Intergovernmental Meeting of Experts on the Preliminary Draft Convention for the Safeguarding of Intangible Cultural Heritage
Paris, September 24, 2002
Statement from the US Delegation
Mr. Chairman, the United States is very happy to be here and to be rejoining UNESCO in the near future. On behalf of our delegation I appreciate your good wishes and the warm words of welcome by the Director General and others. We of course have been active as an observer nation and many of our organizations have participated in UNESCO programs and projects over the years. Now we look forward to full participation and engagement with UNESCO and our fellow nations.
The issue before us, the safeguarding of intangible cultural heritage, is very important to the United States. We have a strong concern for preserving and encouraging the living cultural heritage of our nation, populated as it is by people coming from virtually every nation on earth and practicing an incredibly rich and diverse range of cultures and traditions. We find support for varied cultural traditions important for us as a democracy. It is important that citizens recognize and respect the cultural values of their neighbors. We value the intangible cultural heritage of varied communities not only in their own right for their importance within those communities but also for the contributions they make to our larger society and nation as a whole.
Mr. Chairman, regarding the scope of our task, the US supports the views of the Canadian delegation that any approach to intangible cultural heritage needs to be flexible and multi-faceted. We also endorse the view expressed by the Australian delegation. Any statement should have clear and common objectives, explicit and achievable standards and a strategically focused scope and action plan, expressed in simple and unambiguous language.
The United States has a history of safeguarding and supporting intangible cultural heritage. Through government funding agencies such as the National Endowment for the Arts and the National Endowment for the Humanities, we support documentation, research, and public programs in folk and traditional arts. The National Heritage Fellowship Program of the National Endowment of the Arts, based on the Japanese National Living Treasures Program, honors master traditional artists. The Library of Congress of the US Government has established and maintains an American Folklore Center and an Archive of Folk Culture. The National Park Service also offers many programs dealing with the preservation of intangible cultural heritage.
The Smithsonian Institution also researches intangible cultural heritage in the US and around the world and produces the annual Smithsonian Folk Life Festival, Smithsonian Folkways Recording, exhibits, and educational programs. It has worked closely with UNESCO on this very issue.

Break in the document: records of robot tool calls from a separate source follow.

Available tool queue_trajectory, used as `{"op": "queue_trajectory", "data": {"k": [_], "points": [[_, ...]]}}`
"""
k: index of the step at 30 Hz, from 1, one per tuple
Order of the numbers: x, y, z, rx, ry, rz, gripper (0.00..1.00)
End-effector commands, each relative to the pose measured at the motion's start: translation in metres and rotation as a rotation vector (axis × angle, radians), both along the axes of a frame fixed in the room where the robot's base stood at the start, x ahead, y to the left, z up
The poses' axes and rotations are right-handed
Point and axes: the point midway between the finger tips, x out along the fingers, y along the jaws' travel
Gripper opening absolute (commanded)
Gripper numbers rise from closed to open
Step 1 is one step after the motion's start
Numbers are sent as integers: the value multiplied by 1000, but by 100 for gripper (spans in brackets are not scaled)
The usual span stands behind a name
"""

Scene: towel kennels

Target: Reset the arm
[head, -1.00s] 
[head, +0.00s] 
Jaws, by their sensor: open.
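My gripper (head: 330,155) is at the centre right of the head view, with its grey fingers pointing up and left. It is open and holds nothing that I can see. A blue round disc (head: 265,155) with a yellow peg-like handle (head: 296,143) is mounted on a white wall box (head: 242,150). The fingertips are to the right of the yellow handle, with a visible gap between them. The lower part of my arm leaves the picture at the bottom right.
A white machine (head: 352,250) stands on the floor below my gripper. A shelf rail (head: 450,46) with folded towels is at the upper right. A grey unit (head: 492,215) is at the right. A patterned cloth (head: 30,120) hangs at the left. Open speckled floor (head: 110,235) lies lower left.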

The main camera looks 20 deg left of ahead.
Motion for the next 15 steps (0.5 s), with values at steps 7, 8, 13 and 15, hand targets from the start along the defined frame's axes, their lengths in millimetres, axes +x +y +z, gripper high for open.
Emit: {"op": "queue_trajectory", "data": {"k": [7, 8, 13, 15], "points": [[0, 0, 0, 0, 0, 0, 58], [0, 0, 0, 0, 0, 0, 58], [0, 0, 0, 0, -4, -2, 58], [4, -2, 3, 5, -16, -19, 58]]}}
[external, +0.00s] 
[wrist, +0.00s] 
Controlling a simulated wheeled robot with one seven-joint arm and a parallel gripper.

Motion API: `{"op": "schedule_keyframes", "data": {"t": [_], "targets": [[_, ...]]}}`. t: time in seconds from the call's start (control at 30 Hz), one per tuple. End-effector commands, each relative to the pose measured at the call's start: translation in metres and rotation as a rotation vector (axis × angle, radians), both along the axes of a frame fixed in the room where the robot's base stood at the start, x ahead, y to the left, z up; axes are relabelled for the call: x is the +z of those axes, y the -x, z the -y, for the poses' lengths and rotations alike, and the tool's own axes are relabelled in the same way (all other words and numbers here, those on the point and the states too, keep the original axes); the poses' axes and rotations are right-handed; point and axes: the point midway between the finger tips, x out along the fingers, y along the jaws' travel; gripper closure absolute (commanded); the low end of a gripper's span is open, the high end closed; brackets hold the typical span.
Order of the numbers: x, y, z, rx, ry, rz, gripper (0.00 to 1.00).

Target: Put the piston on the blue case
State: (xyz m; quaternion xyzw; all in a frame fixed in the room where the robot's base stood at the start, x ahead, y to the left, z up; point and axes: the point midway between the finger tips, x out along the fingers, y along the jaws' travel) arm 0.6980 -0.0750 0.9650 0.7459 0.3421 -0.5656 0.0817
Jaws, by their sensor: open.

The preservation and protection of the world's intangible cultural heritage deserves our full and immediate attention. Whether a convention is the appropriate instrument with which to take action is an issue which, the United States believes, deserves further discussion. We believe a plan of action that provides clear strategies and goals and that offers tangible incentives for adoption and implementation might best serve our purposes. Individual states could take on the task of developing appropriate action plans to address intangible cultural heritage while UNESCO could serve the very important role of providing the mechanism for sharing, evaluating, and supporting model action plans.
As a country which finds strength and value in our own great diversity and recognizes the value of intangible cultural heritage around the world, we seek an instrument which all of us are able to support and we look forward to playing a constructive role in pursuit of this goal.